Collected data:
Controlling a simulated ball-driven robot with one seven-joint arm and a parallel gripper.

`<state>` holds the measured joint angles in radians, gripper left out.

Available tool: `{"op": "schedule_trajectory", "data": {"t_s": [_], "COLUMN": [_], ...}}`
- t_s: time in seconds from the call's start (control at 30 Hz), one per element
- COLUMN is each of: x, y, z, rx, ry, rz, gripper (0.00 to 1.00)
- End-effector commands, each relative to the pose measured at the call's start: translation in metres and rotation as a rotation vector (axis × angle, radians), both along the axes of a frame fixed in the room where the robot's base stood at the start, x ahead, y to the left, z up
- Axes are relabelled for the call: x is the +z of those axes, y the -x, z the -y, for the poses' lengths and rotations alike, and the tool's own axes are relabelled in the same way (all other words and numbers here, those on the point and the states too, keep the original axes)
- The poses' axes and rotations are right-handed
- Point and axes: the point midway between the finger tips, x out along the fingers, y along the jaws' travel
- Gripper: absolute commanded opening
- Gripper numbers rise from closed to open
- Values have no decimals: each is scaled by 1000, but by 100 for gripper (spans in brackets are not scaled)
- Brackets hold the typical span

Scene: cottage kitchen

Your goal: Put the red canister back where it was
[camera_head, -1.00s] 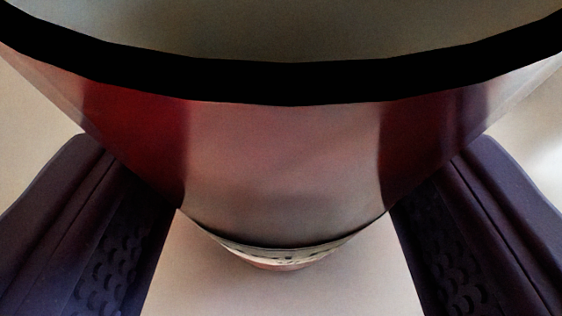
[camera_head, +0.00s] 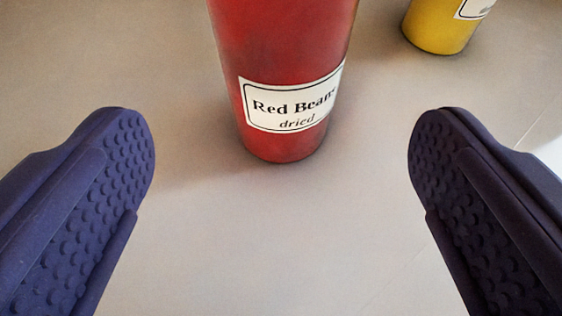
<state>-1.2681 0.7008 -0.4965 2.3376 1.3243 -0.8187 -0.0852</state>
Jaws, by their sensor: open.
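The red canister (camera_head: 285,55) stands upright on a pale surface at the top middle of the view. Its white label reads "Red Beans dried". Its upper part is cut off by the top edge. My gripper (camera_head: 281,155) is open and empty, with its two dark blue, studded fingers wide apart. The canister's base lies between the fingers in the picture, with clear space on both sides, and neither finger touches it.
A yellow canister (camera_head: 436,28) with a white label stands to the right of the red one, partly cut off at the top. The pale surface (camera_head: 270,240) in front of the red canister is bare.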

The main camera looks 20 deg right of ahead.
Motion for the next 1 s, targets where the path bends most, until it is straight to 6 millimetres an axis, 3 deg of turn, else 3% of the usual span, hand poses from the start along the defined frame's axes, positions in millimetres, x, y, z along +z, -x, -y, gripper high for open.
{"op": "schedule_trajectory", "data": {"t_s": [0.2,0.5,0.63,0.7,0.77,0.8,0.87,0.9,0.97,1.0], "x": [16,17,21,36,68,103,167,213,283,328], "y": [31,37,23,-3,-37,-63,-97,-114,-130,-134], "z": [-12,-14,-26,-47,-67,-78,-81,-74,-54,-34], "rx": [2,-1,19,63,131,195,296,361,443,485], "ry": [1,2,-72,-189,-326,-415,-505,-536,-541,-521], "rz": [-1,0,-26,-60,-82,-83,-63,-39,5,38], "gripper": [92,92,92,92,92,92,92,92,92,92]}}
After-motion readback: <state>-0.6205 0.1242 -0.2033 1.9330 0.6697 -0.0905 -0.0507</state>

Task description: Going back to the data above, write out everything from the line with "[camera_head, -1.00s]" down to the line with "The main camera looks 20 deg right of ahead.", both included, leaving every picture out.

Solved problem:
[camera_head, -1.00s] 
[camera_head, +0.00s] 
<state>-1.2681 0.7008 -0.4965 2.3376 1.3243 -0.8187 -0.0852</state>
Jaws, by their sensor: open.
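The red canister (camera_head: 285,55) stands upright on a pale surface at the top middle of the view. Its white label reads "Red Beans dried". Its upper part is cut off by the top edge. My gripper (camera_head: 281,155) is open and empty, with its two dark blue, studded fingers wide apart. The canister's base lies between the fingers in the picture, with clear space on both sides, and neither finger touches it.
A yellow canister (camera_head: 436,28) with a white label stands to the right of the red one, partly cut off at the top. The pale surface (camera_head: 270,240) in front of the red canister is bare.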

The main camera looks 20 deg right of ahead.

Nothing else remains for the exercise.